In the end, she wasn’t interested and he was. In the dreary rooftops of an expensive hotel dimly lit by paper lanterns, I asked if he wanted to go home with me. Thus initiating my first real gay experience with a nine inch cock.
We drunkenly went back to my house where I recited some half ass terrible poetry and he fawned over me. And after a long discussion over who would fuck who (which I came to learn is a common disagreement in that community), I fucked him sore with my ass.
He came quickly telling me my ass was tight (I hope my father faints at this), and after we both went to sleep. He left that morning abruptly, and I resorted to a slippery asshole (from the lubed condom) and a very gratifying shit in which I voided my bowels with ecstasy.

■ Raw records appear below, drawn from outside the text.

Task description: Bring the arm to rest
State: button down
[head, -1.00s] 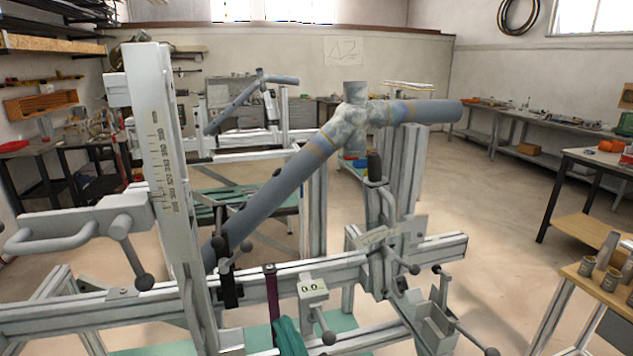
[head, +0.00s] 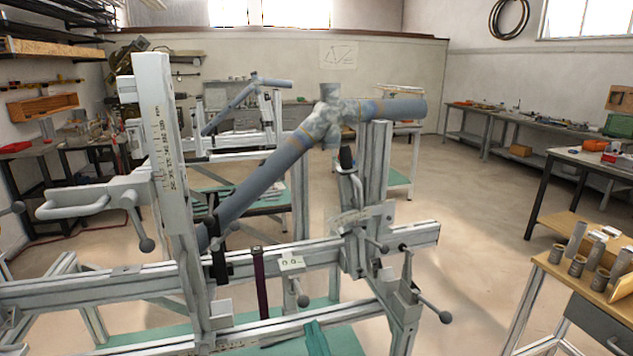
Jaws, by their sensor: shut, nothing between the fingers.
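My arm and my gripper are not in view in the head picture. The frame jig (head: 170,283) of pale metal rails stands in front of me. It holds a blue-grey tube frame (head: 262,178) that slopes up to a mottled grey joint (head: 324,120). A short tube (head: 393,109) runs right from that joint. An upright scale post (head: 160,160) stands at the jig's left.
A wooden-topped bench (head: 557,279) with several short grey cylinders (head: 577,266) is at the lower right. A second jig with a tube frame (head: 243,104) stands behind. A long workbench (head: 515,130) lines the right wall. Open floor (head: 470,215) lies between.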

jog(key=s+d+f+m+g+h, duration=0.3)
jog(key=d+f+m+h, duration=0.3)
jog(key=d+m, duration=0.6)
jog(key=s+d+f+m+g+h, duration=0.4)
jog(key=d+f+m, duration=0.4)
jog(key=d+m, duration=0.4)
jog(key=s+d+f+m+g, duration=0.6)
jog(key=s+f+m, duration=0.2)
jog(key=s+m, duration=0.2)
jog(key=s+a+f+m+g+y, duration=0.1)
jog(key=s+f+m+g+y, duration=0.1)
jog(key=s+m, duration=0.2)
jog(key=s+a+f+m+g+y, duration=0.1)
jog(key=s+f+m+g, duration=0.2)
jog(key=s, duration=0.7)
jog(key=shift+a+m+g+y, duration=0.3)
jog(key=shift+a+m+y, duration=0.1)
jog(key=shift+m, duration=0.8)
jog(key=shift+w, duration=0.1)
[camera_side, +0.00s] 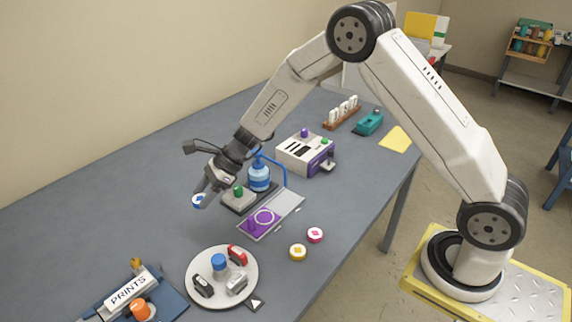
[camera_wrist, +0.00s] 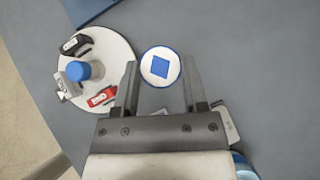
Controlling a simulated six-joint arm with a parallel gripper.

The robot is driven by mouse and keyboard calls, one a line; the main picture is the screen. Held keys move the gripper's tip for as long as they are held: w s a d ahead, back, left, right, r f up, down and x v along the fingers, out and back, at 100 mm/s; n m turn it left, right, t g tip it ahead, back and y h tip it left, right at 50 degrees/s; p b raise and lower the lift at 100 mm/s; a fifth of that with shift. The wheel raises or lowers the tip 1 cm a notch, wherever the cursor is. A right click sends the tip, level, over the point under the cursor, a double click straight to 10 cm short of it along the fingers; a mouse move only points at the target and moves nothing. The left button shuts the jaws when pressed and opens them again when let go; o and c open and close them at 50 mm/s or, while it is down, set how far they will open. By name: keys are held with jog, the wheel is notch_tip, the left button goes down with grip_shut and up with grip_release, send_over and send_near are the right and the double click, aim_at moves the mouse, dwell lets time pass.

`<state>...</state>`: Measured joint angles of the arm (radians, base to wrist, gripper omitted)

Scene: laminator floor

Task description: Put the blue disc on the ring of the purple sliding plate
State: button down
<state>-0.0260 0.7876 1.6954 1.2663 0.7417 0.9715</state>
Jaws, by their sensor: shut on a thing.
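The blue disc (camera_side: 198,201) has a white face with a blue square mark and a blue rim. My gripper (camera_side: 201,197) is shut on it and holds it above the table, left of the purple plate. In the wrist view the disc (camera_wrist: 160,67) sits between the two fingers of my gripper (camera_wrist: 160,85). The purple sliding plate (camera_side: 251,227) lies on a grey track, with a pale ring (camera_side: 264,217) on it. The ring shows no disc on it.
A round white turntable (camera_side: 220,296) carries a blue knob and several small blocks. Yellow (camera_side: 298,252) and pink (camera_side: 315,235) discs lie right of the track. A blue bottle (camera_side: 259,177) and a green-button box (camera_side: 239,196) stand behind it. A purple-white machine (camera_side: 305,153) is farther back.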

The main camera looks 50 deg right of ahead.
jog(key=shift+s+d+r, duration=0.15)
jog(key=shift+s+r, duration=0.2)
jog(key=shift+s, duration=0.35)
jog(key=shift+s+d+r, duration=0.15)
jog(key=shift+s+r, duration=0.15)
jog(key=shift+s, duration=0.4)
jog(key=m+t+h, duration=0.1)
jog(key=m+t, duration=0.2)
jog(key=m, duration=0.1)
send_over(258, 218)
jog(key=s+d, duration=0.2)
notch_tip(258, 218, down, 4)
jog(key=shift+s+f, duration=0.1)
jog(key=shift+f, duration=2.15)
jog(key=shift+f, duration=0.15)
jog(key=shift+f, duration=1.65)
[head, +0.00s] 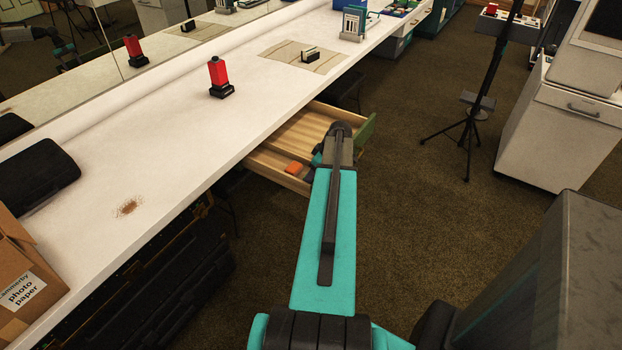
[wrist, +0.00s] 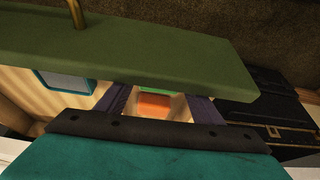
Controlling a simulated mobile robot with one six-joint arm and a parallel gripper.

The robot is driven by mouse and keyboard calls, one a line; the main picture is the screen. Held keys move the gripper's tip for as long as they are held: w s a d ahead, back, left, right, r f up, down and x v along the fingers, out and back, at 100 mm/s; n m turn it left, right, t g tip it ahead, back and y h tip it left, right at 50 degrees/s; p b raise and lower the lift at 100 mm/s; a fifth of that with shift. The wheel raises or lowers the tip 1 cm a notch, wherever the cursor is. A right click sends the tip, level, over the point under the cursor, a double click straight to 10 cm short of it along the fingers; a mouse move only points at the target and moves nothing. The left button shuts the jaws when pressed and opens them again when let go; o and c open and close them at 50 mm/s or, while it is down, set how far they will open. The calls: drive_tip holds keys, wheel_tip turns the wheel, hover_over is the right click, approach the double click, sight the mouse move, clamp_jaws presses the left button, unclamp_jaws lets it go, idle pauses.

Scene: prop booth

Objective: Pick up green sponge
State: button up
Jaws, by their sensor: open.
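In the wrist view a small green piece (wrist: 155,91), which may be the green sponge, shows between my fingers, partly cut off by the green drawer front. An orange block (wrist: 154,104) lies right beside it; I cannot tell whether they touch. My gripper (wrist: 160,95) is open, its two dark fingers on either side of this gap, with nothing held. In the head view the open wooden drawer (head: 302,133) has the orange block (head: 294,168) near its front left. My arm covers part of the drawer there, and I cannot make out the green piece.
The green drawer front (wrist: 150,48) with a brass handle (wrist: 77,14) stands close to my gripper. A blue-framed item (wrist: 66,81) lies left in the drawer. Black cases (wrist: 270,115) lie to the right.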

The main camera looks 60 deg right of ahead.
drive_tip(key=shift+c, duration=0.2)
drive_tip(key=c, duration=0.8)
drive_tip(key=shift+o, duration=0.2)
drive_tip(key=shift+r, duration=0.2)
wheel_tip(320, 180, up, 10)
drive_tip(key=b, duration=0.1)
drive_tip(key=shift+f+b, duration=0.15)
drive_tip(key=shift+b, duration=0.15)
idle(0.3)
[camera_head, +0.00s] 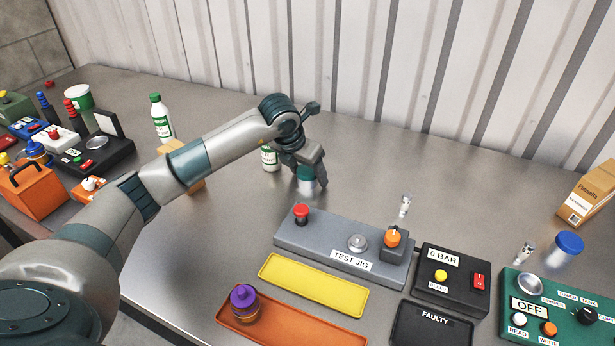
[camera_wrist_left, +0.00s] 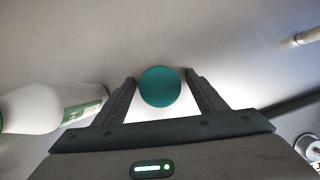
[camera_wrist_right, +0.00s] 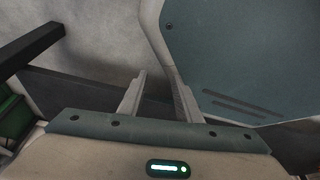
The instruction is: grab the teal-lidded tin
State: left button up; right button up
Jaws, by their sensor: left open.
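The teal-lidded tin (camera_head: 306,181) stands on the metal table behind the grey test jig, partly hidden by my left gripper (camera_head: 308,166). In the left wrist view its round teal lid (camera_wrist_left: 160,86) sits between the tips of my left gripper (camera_wrist_left: 160,76). That gripper is open, with a gap on both sides of the lid, and points down over the tin. My right gripper (camera_wrist_right: 157,75) shows only in the right wrist view, with its fingers apart and nothing between them.
A white bottle with a green label (camera_head: 269,158) stands just left of the tin; another bottle (camera_head: 160,117) is farther left. The test jig (camera_head: 325,240) with a red button (camera_head: 301,211) lies in front.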

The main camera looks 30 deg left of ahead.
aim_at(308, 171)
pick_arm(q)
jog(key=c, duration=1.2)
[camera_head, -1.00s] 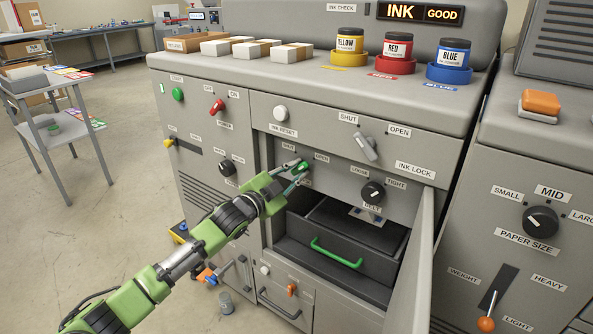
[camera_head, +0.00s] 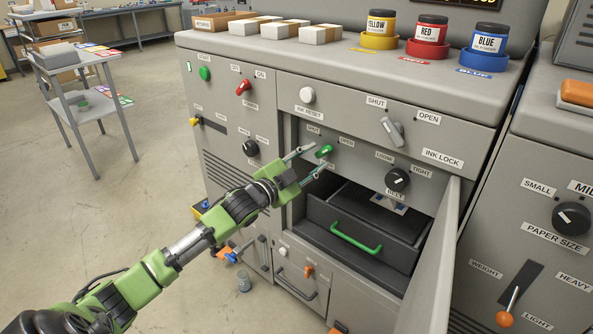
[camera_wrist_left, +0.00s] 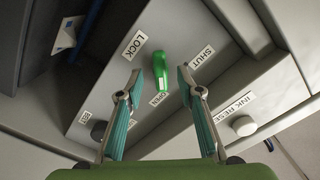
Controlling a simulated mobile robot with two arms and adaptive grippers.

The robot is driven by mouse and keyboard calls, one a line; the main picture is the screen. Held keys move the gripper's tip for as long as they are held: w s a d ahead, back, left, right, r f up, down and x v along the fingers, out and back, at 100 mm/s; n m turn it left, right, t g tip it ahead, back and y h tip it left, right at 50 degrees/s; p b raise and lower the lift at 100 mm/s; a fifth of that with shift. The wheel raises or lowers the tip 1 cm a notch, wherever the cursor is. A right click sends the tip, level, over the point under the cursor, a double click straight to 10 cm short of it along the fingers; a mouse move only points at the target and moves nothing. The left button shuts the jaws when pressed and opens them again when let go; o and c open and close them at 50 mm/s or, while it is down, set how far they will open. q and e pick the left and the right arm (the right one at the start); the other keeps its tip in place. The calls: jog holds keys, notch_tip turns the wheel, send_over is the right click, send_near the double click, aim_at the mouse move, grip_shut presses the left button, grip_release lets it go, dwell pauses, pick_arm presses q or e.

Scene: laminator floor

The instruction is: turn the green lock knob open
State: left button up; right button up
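The green lock knob (camera_head: 324,152) is on the machine's recessed panel, by small SHUT and OPEN labels. In the left wrist view the knob (camera_wrist_left: 159,72) has its white-marked end toward the OPEN label (camera_wrist_left: 158,98). My left gripper (camera_head: 317,158) is in front of the knob, fingers spread and empty. In the left wrist view the two teal fingers (camera_wrist_left: 161,77) stand on either side of the knob with a gap to each side. My right gripper is not in view.
An open dark drawer (camera_head: 312,218) with a green handle (camera_head: 356,238) is below the knob. An open door panel (camera_head: 436,262) stands to the right. A black belt knob (camera_head: 397,179) and a grey ink lock lever (camera_head: 391,130) are close by.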

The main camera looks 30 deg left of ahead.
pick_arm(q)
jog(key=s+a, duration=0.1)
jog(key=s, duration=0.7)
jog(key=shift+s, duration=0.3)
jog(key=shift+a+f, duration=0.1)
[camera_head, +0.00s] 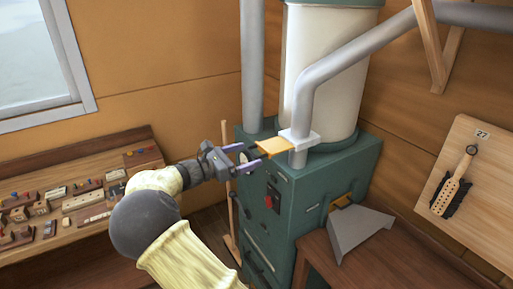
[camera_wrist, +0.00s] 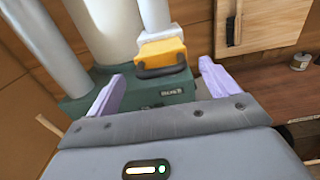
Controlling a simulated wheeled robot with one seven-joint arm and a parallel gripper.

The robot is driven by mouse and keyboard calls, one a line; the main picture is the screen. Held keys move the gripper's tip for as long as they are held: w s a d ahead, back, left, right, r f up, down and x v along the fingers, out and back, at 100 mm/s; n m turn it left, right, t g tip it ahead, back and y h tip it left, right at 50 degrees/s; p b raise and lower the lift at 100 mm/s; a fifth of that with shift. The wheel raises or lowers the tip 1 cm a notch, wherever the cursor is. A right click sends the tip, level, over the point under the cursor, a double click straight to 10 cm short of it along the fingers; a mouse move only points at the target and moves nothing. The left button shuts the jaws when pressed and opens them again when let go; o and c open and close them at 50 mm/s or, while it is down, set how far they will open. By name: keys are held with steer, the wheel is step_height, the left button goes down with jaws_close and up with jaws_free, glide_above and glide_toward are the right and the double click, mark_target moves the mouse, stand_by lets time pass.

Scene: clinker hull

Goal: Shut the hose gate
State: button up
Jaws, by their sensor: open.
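The hose gate is a yellow plate (camera_head: 276,146) with a dark handle, sticking out to the left of a white collar (camera_head: 299,139) on the grey hose pipe. In the wrist view the yellow plate (camera_wrist: 162,55) and its dark handle (camera_wrist: 162,71) lie ahead, between the fingers. My gripper (camera_head: 243,158) is open, with its lilac fingers pointing at the gate. It also shows in the wrist view (camera_wrist: 160,85), where the space between the fingers is empty. I cannot tell exactly how far the fingertips are from the handle.
A green machine cabinet (camera_head: 335,180) with a red switch stands below the gate. A workbench (camera_head: 90,205) with small blocks and tools is at left. A brown table (camera_head: 390,262) is at front right. A board with a brush (camera_head: 452,185) hangs at right.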

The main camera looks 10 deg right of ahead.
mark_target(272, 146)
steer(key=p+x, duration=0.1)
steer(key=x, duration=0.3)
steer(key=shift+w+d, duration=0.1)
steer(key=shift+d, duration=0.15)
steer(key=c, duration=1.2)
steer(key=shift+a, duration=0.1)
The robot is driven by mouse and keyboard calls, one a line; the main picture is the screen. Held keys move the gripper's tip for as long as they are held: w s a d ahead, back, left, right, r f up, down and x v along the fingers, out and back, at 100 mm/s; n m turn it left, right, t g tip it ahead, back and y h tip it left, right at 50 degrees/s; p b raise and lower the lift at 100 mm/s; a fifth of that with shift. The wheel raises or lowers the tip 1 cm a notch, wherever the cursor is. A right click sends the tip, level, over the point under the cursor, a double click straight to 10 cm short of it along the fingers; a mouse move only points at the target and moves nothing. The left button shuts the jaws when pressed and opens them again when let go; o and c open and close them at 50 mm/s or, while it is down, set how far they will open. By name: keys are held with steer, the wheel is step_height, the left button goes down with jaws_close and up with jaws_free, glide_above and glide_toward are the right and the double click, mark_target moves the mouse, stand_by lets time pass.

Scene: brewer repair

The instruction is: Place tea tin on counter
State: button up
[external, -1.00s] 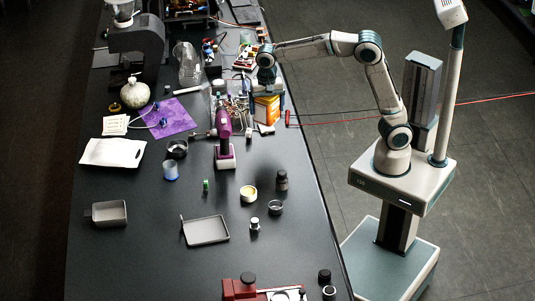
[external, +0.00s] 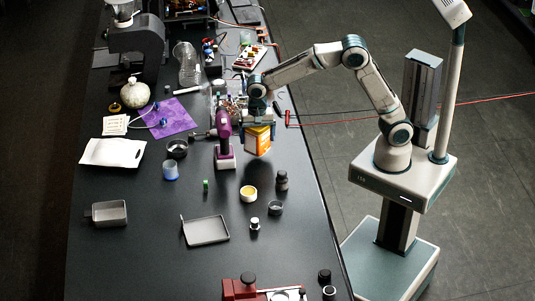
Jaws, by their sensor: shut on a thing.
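The tea tin (external: 257,141) is an orange box with a white top band and a pale label. It is tilted and hangs below my gripper (external: 258,121), which is shut on its upper part. The tin is over the right side of the black counter (external: 150,255), just right of a purple tool on a stand. It seems to be a little above the counter, but the gap under it is hard to tell. My gripper's fingers are small and partly merge with the dark background.
The purple tool (external: 223,124) stands close left of the tin. A dark bottle (external: 281,181), a yellow-filled jar (external: 248,194) and a dark ring (external: 275,208) lie toward the front. A red-handled tool (external: 288,118) is at the right edge.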

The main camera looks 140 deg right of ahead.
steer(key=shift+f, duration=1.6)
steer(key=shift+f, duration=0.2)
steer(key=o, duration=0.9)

That being said, I have slept with many desirable women (most than more you douchehating fucktards can attests to) and men (beautiful studs) that both have left my legs quivering.
I have never felt so desirable and fuckable in my life, and I’ve never felt so free in my life. In a weird twist I pity you ( both gay and straight) because I can do whatever I please liberated from social norms and the homophobic gay/comic community. For the gay men who say I should just convert (try me) and for the women who feel I am in incapable of screwing you into a coma (try me) or meeting their needs ( I will eat you out until the sun comes up), please call me. I am not a faggot, or a fancy. I am a MAN (first), who regardless of your gender or sexual orientation finds you beautiful. Also I may be a sex addict. Seriously, call me at 267-694—
(My editor asks that I refrain from using my real number because he gets jealous).